3. Meanwhile, the high rates for the wealthy also were generally accompanied by comparatively high rates for the poor as well. The highest rate for the rich was 94% in the years 1944 and 1945, when it was also 23% for the poor (according to this website). How was destroying the wealth of the very richest helpful to the poor, given the comparatively high tax rates under which the poor suffered?
4. Finally, what really led to our pleasant, middle-class lifestyles of today? The destruction of capital? No, I say it was advancing technology. That is why Jerome K. Jerome’s life was more pleasant than those of his counterparts from earlier in the century. The Tube had already been started, and he could take trains and steamships to various places. Clothing had come down in price because of the factories (an effect that socialists seldom want to admit). Reading his book is like reading about a life that is not so very different from our own, while reading about Jane Austen’s era, with its "livings" and entails, is like reading about a distant and very foreign country.
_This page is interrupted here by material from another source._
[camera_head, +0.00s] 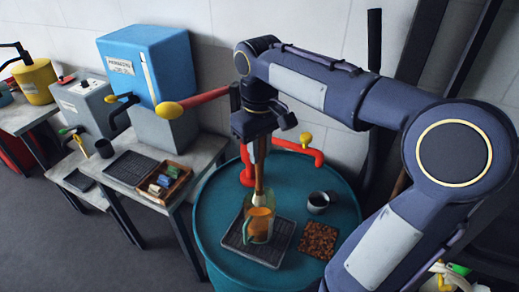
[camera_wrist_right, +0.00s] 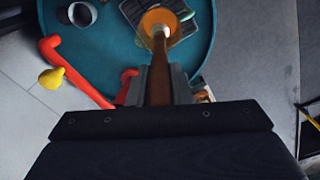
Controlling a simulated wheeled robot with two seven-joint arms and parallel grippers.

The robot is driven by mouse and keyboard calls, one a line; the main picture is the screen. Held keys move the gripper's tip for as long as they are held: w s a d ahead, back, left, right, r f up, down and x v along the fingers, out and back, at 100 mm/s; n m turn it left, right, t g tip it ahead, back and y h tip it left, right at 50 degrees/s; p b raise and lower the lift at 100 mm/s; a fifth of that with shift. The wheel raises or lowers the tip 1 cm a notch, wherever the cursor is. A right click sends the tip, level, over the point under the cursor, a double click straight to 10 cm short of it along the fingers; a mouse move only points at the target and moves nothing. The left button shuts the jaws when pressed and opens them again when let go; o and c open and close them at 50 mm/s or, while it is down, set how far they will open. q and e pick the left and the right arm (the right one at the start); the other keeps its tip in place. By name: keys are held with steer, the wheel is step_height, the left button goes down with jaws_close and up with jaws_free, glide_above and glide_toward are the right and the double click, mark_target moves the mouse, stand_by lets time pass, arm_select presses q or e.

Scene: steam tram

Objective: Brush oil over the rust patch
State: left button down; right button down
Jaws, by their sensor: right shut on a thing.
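My right gripper (camera_head: 257,137) is shut on the brown handle of a brush (camera_head: 258,172) that points down. In the right wrist view the gripper (camera_wrist_right: 158,86) closes around the handle (camera_wrist_right: 160,70). The pale bristle end (camera_head: 257,198) is at the mouth of a clear jug of orange oil (camera_head: 259,226); I cannot tell how deep it reaches. The jug stands on a dark ribbed tray (camera_head: 234,240) and also shows in the wrist view (camera_wrist_right: 152,18). A rusty brown patch (camera_head: 319,241) lies right of the tray. My left gripper is not in view.
The tray and patch are on a round teal drum top (camera_head: 209,215). A dark mug (camera_head: 318,202) stands behind the patch. A red pipe with a yellow knob (camera_head: 305,139) runs behind. Left are a blue dispenser (camera_head: 150,65) and a box of small items (camera_head: 163,183) on a table.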

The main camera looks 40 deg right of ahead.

What in fact is the threat to the middle-class lifestyle? It is not the growth of capital, but the growing power of the environmental movement. The environmentalists – some of them, anyway – want us all to live in apartments rather than owning homes and to use mass transit rather than owning cars. Others want us all to live in small villages or to return to a hunting-and-gathering society. They say that this is what they want for everyone, but it seems more likely that the society we will end up with will be one in which the very rich will have homes and cars (or maybe carriages), and the rest of us won’t.
That is the more credible threat to the middle-class lifestyle. The growing wealth of the rich, as far as I can see, doesn’t affect most of us at all.